Set exercise: Pick out every line of the entries below where "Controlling" occurs, and copy those lines.
---*---
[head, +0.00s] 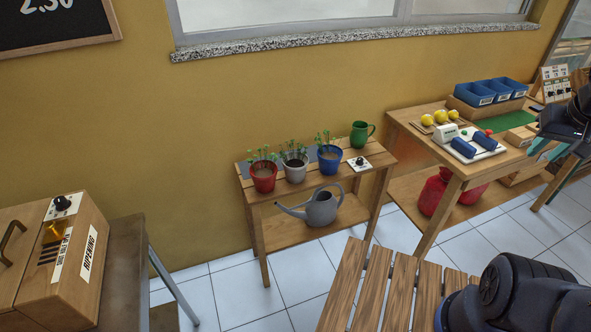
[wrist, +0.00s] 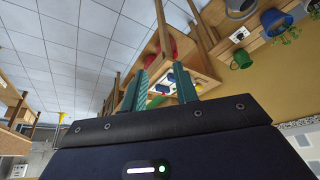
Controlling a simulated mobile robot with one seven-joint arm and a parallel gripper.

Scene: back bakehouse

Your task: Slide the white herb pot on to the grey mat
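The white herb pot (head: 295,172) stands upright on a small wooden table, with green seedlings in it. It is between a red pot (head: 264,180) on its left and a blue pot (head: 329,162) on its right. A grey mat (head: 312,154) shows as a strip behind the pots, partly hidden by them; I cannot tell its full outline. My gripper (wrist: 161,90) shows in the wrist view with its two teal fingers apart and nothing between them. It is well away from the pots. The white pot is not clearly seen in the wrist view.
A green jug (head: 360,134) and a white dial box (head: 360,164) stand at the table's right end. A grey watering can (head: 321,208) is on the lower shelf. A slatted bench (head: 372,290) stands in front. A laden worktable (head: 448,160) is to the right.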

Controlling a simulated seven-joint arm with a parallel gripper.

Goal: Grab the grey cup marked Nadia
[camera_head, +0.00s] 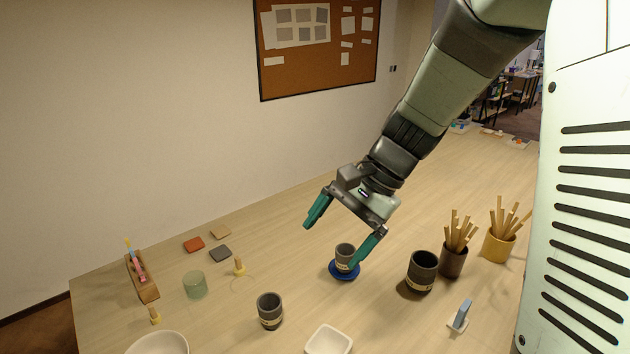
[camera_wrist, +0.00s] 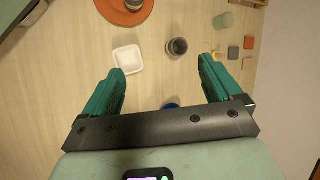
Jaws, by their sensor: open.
---*---
Solution for this task:
Controlling a simulated mobile robot with one seven-joint arm and a parallel gripper.
Controlling a simulated seven-joint arm with a parallel gripper.

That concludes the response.